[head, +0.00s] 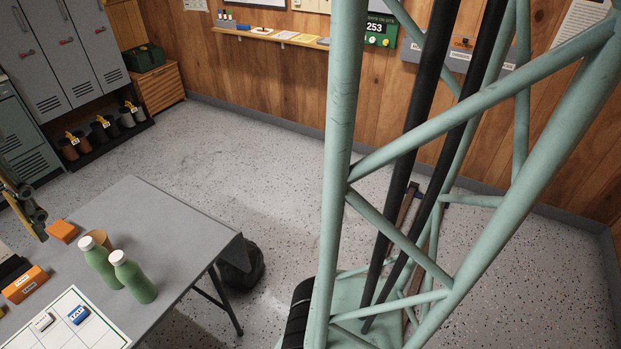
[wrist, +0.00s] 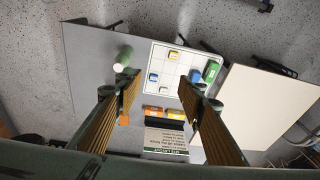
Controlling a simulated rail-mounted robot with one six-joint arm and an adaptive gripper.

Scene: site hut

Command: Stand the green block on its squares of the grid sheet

────────────────────

• [TASK BRIEF]
All of the data above should be quoted exactly, except for the pictures.

• [ANSWER TO THE TASK]
[head, +0.00s] 
[wrist, +0.00s] 
Controlling a simulated rail-mounted robot with one six-joint arm and an adaptive gripper.

Scene: site hut

Command: Stand the green block on its squares of the grid sheet

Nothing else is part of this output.